Unsurprisingly the Americans raged at the ‘kidnap’ of the two privateersmen, citing the friendly treatment and generosity that Burnell had accorded the British seaman he had captured, claiming that Burnell’s son had been apprehended rather than Lieutenant Morris, and that the Sherbourne’s crew had actually un-housed their guns and threatened to sink the boat if the Americans had not been brought on board, thereby impinging the neutrality of France. Franklin and Deane wasted little time in firing off a letter to the French foreign minister, Charles Gravier, the Comte de Vergennes, laying out the facts as they saw it and demanding that the American citizen Burnell be reclaimed from Britain by the King of France. However, despite their best efforts Burnell remained in British custody.
On 22 June the Sherborne, commanded by her sailing master in Gaborian’s absence, arrived at Plymouth where the privateersmen were initially removed to the Blenheim 90, Captain Broderick Hartwell, before being despatched to Mill Prison the next day. Here Burnell was placed in solitary confinement. Meanwhile his old command, the Montgomery, remained in French waters until she sailed back to Annapolis in the following year.

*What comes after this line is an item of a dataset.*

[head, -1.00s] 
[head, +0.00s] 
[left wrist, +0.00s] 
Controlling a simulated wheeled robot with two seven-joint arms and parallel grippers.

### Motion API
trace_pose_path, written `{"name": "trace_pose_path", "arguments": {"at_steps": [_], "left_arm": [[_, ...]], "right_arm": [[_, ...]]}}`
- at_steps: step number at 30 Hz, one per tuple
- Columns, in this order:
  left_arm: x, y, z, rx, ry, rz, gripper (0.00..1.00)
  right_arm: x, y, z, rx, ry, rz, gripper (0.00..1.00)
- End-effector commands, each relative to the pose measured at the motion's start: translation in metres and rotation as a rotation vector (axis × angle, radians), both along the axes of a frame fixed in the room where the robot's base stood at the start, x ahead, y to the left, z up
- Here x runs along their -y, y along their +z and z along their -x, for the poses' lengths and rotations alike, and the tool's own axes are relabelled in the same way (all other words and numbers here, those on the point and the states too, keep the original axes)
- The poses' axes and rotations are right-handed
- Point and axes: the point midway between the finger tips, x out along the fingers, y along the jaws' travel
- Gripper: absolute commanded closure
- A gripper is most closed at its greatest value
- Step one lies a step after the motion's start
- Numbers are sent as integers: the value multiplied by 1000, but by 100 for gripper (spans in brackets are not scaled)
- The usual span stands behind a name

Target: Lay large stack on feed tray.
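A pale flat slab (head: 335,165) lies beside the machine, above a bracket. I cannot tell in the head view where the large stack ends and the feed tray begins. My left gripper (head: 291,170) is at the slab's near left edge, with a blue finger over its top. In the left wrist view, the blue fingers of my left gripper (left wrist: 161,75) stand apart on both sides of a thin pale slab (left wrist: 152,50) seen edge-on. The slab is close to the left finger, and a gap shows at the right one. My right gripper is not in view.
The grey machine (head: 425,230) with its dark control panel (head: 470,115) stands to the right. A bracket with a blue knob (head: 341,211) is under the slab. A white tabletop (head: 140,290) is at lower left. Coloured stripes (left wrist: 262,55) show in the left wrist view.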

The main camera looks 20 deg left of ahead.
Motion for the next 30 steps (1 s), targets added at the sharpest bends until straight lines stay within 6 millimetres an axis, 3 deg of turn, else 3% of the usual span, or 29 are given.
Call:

As a reward for his resourcefulness Lieutenant Gaborian was soon promoted commander, and in the following year he was fortunate enough to be present when the King reviewed the fleet at Portsmouth, being one of those commanders who were posted captain as a celebration of His Majesty’s visit. Yet lacking any great influence he was to enjoy only one further command at sea, and when he became due for flag rank in June 1795 he was passed over and died just a few weeks later.